[START OF Task inputs]
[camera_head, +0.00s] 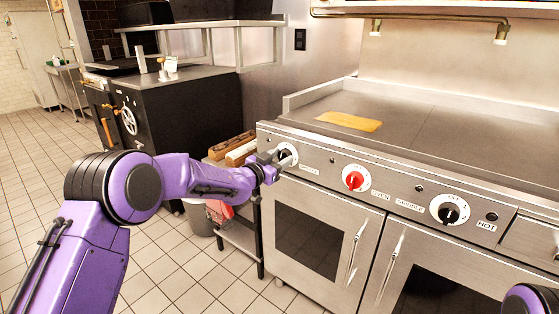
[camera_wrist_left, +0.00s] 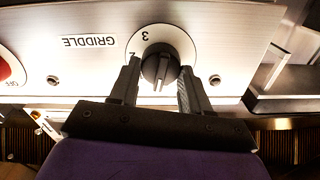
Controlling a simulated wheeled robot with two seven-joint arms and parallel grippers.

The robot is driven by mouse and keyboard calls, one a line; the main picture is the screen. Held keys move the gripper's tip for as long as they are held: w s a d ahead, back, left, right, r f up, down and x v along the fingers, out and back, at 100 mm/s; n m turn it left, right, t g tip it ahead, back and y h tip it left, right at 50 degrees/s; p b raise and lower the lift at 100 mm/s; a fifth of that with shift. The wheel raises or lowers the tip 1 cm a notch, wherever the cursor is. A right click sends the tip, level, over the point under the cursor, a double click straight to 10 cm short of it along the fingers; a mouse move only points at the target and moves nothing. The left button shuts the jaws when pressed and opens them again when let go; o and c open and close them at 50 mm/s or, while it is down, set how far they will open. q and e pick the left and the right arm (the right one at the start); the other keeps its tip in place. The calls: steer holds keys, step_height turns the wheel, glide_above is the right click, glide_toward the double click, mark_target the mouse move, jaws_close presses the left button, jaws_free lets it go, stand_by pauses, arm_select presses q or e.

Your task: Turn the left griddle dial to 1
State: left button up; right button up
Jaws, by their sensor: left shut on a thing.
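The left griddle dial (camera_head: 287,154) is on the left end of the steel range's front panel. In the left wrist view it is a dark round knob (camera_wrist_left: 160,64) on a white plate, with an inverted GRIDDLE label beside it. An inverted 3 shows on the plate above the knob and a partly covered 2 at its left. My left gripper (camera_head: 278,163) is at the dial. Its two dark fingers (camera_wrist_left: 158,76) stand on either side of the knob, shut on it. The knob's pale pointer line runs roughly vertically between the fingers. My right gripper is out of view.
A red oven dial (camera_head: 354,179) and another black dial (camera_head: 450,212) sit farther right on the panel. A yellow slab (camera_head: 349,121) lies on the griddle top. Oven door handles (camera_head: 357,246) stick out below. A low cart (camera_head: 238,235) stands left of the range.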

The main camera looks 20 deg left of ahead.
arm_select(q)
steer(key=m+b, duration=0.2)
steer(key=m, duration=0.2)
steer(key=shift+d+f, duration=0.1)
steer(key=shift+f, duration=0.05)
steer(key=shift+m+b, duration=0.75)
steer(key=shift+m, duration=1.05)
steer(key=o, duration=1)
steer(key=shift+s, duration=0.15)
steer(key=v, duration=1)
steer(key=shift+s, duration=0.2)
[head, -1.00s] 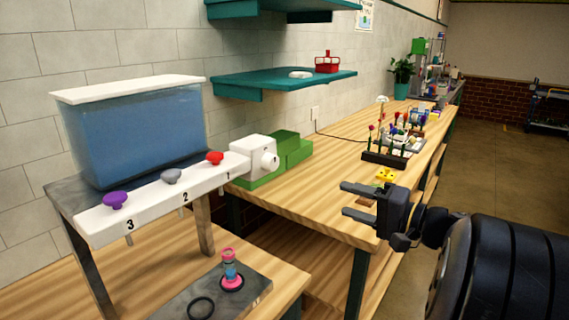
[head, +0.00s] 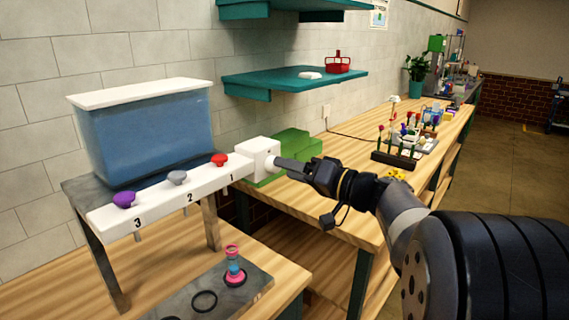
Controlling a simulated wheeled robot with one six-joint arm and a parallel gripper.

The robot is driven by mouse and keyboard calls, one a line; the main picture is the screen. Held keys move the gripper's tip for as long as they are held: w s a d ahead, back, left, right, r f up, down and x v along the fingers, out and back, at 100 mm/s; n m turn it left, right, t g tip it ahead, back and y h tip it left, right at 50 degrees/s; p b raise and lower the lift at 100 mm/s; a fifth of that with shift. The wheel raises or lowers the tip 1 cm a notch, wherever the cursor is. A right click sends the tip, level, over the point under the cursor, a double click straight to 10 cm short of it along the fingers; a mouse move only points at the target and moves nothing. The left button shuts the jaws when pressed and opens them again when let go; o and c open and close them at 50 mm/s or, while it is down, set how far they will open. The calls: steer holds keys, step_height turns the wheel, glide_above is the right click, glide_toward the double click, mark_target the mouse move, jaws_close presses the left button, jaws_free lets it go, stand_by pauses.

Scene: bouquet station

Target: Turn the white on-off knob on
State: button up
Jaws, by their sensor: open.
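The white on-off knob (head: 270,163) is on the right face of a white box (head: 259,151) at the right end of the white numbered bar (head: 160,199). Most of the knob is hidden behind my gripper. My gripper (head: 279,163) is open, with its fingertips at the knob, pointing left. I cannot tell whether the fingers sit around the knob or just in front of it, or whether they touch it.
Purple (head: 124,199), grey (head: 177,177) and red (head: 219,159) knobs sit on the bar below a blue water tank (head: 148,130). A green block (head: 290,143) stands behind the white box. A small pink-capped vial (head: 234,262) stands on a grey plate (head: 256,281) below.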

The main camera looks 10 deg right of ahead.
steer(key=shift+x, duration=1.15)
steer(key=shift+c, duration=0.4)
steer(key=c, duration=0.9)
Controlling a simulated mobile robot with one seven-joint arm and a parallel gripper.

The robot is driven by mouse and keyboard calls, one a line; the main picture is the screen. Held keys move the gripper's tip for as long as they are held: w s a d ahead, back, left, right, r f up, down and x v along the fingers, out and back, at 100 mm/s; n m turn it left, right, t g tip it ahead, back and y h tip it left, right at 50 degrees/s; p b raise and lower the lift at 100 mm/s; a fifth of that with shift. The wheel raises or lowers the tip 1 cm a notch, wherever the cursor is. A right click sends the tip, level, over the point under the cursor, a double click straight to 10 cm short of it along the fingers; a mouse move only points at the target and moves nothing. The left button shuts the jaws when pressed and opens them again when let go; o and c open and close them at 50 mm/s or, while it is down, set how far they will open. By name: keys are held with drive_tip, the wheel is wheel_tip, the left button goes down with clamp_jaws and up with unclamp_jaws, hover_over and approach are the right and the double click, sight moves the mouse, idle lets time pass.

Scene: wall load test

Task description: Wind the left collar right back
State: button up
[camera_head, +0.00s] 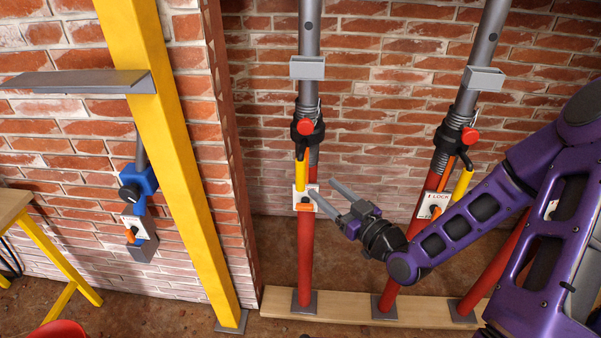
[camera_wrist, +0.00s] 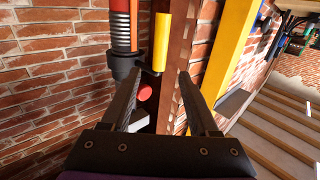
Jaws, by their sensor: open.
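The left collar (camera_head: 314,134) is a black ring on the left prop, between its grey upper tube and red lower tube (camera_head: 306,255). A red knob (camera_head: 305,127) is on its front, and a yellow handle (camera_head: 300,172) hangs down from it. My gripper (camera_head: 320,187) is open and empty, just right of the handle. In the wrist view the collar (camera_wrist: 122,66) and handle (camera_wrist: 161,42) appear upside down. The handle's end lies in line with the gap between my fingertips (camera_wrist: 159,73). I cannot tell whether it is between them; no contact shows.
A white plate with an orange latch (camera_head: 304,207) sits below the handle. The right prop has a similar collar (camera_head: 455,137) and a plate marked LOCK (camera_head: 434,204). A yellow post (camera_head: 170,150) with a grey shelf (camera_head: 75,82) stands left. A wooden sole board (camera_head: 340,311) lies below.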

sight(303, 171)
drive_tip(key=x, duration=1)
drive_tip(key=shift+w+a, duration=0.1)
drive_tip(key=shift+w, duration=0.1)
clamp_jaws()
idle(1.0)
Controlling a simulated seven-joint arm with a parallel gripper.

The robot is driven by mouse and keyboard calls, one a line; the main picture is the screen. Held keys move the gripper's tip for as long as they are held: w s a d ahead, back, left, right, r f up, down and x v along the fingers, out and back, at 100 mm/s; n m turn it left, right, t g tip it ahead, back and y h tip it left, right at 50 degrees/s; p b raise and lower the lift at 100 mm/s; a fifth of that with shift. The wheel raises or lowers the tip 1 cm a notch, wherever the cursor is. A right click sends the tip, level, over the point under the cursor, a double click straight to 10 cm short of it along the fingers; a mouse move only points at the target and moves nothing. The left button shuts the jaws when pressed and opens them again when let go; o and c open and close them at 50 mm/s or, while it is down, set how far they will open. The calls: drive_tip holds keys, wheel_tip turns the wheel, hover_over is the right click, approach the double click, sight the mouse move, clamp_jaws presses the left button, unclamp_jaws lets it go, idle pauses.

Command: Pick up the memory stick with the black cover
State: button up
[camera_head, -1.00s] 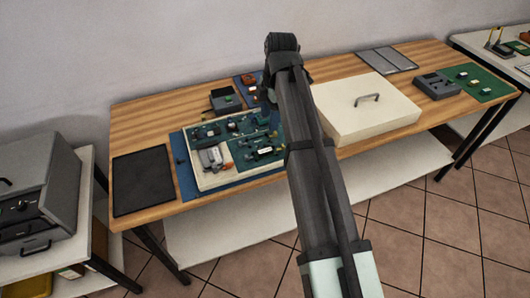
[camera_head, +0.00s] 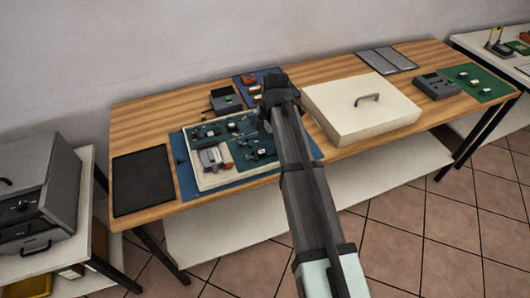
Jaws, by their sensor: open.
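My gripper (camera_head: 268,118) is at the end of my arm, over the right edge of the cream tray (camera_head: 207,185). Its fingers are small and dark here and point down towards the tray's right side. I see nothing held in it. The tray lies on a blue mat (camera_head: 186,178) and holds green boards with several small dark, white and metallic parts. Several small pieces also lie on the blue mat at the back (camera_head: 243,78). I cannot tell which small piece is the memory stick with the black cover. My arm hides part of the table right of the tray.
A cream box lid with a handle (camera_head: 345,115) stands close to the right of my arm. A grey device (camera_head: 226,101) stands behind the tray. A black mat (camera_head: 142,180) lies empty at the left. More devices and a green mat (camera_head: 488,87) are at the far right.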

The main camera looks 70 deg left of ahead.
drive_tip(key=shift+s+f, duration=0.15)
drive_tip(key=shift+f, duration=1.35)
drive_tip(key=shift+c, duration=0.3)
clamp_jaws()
[END OF Task inputs]
# [Task]
Above are the records. Copy only the lines from the one with "The main camera looks 20 deg left of ahead." through the one with "Controlling a simulated wheeled robot with one", exactly, with no pictures.

# [Finished answer]
The main camera looks 20 deg left of ahead.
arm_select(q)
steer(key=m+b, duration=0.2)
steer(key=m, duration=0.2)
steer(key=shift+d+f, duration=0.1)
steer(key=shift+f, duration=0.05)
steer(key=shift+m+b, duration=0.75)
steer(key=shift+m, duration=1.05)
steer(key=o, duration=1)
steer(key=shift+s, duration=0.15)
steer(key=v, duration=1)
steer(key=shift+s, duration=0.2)
[head, -1.00s] 
[head, +0.00s] 
Controlling a simulated wheeled robot with one six-joint arm and a parallel gripper.

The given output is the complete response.